──────── Given data
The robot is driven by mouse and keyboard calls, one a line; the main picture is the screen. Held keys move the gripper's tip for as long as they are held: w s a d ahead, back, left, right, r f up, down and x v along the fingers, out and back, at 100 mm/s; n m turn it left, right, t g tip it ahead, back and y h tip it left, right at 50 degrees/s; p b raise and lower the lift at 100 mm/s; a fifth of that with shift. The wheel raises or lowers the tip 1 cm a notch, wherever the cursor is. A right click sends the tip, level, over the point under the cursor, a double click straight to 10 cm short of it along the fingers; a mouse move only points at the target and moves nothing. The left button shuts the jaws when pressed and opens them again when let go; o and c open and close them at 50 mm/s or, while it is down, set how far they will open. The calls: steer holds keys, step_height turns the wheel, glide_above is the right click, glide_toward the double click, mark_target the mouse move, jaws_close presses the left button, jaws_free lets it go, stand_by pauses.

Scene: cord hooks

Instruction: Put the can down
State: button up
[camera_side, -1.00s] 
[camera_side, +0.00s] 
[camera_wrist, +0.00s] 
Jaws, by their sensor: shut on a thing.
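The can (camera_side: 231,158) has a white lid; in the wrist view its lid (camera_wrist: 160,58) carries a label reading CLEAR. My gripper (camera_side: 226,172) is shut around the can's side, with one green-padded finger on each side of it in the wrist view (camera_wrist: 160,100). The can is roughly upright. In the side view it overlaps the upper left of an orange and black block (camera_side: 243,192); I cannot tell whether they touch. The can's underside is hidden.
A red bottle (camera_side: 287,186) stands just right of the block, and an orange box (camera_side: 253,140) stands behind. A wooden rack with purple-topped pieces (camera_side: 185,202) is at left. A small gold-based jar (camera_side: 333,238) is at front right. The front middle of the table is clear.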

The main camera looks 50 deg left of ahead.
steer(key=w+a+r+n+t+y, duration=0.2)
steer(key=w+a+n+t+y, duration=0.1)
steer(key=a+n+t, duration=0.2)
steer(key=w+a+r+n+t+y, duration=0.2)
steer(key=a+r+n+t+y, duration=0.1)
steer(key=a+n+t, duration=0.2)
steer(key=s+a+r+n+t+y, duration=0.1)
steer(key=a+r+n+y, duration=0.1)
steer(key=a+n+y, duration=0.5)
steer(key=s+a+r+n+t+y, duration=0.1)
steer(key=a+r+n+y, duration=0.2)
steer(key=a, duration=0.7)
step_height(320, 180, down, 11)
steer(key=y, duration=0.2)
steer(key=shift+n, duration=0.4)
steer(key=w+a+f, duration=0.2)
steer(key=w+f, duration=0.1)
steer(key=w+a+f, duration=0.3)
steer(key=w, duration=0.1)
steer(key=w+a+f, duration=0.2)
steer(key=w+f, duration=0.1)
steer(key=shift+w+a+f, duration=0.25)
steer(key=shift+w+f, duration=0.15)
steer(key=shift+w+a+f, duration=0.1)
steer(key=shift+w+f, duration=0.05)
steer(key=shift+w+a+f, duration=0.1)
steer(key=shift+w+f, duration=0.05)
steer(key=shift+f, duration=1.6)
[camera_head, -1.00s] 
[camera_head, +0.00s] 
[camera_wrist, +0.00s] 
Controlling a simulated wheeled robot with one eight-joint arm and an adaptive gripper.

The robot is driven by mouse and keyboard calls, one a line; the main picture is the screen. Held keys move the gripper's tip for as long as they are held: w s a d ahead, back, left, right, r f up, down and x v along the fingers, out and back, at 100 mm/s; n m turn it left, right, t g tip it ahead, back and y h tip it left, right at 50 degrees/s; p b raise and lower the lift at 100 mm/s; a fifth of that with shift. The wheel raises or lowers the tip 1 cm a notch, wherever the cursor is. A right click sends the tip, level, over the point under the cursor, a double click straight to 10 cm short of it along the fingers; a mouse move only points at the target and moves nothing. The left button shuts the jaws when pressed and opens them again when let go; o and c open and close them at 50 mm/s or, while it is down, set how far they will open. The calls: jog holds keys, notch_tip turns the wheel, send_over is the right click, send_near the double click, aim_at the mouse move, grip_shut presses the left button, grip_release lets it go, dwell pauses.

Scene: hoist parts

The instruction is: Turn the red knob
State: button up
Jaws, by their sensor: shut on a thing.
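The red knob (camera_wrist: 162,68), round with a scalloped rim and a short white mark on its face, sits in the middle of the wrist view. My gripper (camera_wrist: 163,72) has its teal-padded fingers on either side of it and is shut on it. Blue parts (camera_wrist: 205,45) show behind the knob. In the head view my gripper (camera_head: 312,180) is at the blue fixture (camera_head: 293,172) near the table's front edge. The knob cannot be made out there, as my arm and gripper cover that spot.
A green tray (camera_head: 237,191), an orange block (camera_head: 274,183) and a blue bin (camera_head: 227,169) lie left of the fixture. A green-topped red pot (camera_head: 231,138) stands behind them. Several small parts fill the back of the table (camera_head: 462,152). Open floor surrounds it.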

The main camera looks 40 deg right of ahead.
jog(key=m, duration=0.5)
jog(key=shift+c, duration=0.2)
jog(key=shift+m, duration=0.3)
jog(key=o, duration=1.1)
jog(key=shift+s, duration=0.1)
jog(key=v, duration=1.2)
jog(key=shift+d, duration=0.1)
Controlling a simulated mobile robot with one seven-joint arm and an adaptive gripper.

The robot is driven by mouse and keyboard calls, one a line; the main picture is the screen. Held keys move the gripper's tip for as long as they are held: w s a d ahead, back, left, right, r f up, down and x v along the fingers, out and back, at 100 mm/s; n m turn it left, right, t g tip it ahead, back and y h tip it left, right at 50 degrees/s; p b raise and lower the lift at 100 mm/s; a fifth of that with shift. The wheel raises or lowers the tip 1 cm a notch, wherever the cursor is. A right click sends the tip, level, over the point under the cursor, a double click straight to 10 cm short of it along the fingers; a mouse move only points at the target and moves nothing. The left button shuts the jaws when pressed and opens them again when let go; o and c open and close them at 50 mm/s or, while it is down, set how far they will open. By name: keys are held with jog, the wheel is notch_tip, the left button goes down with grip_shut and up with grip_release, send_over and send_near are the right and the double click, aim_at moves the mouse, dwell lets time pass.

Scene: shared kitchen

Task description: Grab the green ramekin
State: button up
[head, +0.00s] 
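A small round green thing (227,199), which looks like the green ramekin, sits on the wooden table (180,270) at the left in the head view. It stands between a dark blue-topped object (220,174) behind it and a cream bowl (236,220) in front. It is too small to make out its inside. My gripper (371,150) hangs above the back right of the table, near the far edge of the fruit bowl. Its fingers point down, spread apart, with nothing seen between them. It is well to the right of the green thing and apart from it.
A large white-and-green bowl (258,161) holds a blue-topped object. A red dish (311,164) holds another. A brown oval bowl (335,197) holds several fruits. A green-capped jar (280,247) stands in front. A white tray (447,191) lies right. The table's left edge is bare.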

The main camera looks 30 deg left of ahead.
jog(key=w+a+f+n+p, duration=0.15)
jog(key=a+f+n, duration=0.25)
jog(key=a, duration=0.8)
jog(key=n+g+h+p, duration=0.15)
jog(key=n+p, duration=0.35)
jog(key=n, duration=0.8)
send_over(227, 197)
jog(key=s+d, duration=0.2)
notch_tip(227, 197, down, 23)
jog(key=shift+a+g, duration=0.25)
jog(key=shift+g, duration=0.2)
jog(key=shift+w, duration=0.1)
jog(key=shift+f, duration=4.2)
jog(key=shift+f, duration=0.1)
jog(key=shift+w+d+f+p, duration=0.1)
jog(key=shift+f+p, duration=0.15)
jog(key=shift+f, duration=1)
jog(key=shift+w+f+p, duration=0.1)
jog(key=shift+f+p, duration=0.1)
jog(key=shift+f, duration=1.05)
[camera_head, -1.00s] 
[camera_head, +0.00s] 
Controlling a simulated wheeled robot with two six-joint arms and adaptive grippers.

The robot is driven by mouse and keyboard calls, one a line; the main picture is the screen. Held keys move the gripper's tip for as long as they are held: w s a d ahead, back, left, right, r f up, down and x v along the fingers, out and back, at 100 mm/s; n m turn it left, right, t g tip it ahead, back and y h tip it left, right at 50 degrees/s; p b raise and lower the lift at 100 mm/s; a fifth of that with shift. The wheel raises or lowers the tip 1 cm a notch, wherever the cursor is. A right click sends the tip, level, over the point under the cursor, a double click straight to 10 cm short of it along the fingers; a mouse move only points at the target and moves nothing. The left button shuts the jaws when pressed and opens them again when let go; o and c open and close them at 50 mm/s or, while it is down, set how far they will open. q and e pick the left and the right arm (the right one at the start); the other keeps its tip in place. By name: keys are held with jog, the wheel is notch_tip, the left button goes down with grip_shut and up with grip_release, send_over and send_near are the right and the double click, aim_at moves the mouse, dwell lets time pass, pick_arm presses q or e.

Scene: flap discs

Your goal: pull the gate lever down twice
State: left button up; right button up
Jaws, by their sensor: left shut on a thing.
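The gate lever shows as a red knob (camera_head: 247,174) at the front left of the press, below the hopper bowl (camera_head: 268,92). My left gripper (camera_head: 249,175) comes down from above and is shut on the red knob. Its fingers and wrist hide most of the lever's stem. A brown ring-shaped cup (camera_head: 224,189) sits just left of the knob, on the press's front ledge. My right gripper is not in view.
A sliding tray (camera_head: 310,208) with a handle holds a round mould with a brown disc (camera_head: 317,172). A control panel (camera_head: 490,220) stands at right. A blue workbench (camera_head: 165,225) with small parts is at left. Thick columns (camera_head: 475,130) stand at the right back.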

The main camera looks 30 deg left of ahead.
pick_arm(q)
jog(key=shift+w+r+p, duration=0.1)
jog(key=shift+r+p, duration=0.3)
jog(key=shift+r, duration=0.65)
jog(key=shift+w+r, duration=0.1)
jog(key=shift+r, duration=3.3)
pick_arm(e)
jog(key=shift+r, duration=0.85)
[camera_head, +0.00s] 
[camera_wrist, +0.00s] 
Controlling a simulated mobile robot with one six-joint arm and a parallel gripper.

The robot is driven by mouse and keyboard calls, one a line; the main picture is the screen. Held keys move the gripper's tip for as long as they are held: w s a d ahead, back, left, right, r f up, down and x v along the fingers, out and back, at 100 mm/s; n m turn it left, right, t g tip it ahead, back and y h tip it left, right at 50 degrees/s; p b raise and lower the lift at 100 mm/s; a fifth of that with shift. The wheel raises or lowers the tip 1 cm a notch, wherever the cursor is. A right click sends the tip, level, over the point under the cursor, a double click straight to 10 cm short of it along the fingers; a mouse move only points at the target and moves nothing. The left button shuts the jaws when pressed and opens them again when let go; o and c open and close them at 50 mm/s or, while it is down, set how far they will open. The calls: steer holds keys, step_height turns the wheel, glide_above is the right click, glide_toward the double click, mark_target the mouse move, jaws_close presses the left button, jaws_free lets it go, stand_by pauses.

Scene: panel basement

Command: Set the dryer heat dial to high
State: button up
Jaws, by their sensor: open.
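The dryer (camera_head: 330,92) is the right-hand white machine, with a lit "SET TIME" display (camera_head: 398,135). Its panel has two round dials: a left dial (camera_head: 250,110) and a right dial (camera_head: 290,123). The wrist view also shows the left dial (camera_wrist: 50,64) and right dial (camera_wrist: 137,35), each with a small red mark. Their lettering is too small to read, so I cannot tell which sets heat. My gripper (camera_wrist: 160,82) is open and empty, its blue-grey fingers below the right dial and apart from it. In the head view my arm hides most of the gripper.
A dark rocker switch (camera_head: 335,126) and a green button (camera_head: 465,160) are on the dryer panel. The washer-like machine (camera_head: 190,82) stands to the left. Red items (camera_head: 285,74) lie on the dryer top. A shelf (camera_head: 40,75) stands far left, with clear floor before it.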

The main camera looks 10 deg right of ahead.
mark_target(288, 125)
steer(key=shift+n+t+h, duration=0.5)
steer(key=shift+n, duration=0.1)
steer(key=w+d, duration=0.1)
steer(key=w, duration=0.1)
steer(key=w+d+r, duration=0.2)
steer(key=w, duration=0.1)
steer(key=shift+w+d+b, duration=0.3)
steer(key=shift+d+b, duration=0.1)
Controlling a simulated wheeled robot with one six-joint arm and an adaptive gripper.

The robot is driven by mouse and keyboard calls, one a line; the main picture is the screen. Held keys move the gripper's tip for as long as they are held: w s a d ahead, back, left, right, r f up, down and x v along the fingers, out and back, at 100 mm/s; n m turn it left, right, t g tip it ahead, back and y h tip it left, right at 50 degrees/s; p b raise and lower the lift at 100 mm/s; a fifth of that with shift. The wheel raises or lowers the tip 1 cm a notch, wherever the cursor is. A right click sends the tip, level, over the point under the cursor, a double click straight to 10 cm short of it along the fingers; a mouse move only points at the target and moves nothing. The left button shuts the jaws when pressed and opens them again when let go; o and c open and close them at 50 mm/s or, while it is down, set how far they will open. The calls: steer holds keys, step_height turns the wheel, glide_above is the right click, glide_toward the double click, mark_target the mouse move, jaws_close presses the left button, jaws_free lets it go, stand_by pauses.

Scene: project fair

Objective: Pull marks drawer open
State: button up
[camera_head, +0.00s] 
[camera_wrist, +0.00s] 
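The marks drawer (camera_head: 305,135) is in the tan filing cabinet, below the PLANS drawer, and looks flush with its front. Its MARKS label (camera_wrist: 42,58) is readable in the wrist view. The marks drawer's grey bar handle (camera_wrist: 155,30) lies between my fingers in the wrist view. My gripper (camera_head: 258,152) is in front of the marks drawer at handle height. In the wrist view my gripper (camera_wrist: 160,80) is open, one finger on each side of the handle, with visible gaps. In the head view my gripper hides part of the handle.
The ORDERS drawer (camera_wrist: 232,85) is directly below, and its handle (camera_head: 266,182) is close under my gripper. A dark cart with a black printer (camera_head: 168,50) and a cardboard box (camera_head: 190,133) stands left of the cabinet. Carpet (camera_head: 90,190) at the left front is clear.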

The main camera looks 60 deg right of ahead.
────────────────
_Exercise goal_: From the records above, pick out and copy each line holding the word "joint".

_Result of the task_:
Controlling a simulated wheeled robot with one eight-joint arm and an adaptive gripper.
Controlling a simulated mobile robot with one seven-joint arm and an adaptive gripper.
Controlling a simulated wheeled robot with two six-joint arms and adaptive grippers.
Controlling a simulated mobile robot with one six-joint arm and a parallel gripper.
Controlling a simulated wheeled robot with one six-joint arm and an adaptive gripper.

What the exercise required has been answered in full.